- **To do**
From the very first line of the data to the line containing "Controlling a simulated", retype everything exactly, leaving the pictures behind.

* start Data shown *

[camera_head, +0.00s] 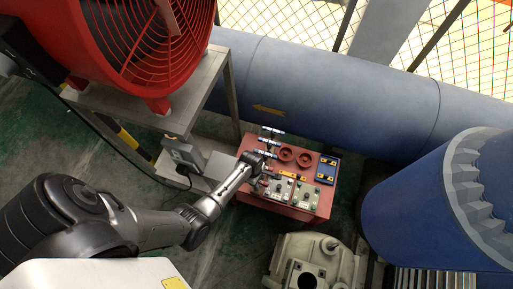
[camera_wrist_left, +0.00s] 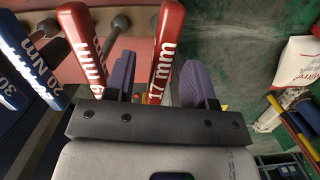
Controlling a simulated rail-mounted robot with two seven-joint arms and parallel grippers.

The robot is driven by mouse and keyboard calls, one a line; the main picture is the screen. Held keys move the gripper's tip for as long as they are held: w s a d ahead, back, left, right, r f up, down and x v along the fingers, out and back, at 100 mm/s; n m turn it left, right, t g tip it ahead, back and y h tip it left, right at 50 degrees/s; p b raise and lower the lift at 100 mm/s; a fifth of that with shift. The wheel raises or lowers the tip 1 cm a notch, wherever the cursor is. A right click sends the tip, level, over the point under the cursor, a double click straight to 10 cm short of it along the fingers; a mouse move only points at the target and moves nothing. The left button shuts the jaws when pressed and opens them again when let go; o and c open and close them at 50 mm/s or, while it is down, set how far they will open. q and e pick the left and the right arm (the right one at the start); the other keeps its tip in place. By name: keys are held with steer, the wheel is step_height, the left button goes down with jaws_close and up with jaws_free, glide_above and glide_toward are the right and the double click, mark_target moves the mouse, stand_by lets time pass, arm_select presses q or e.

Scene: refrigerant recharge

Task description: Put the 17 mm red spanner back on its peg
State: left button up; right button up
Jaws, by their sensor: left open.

* end Data shown *

- **Task solution**
[camera_head, +0.00s] 
[camera_wrist_left, +0.00s] 
Controlling a simulated rail-mounted robot with two seven-joint arms and parallel grippers.

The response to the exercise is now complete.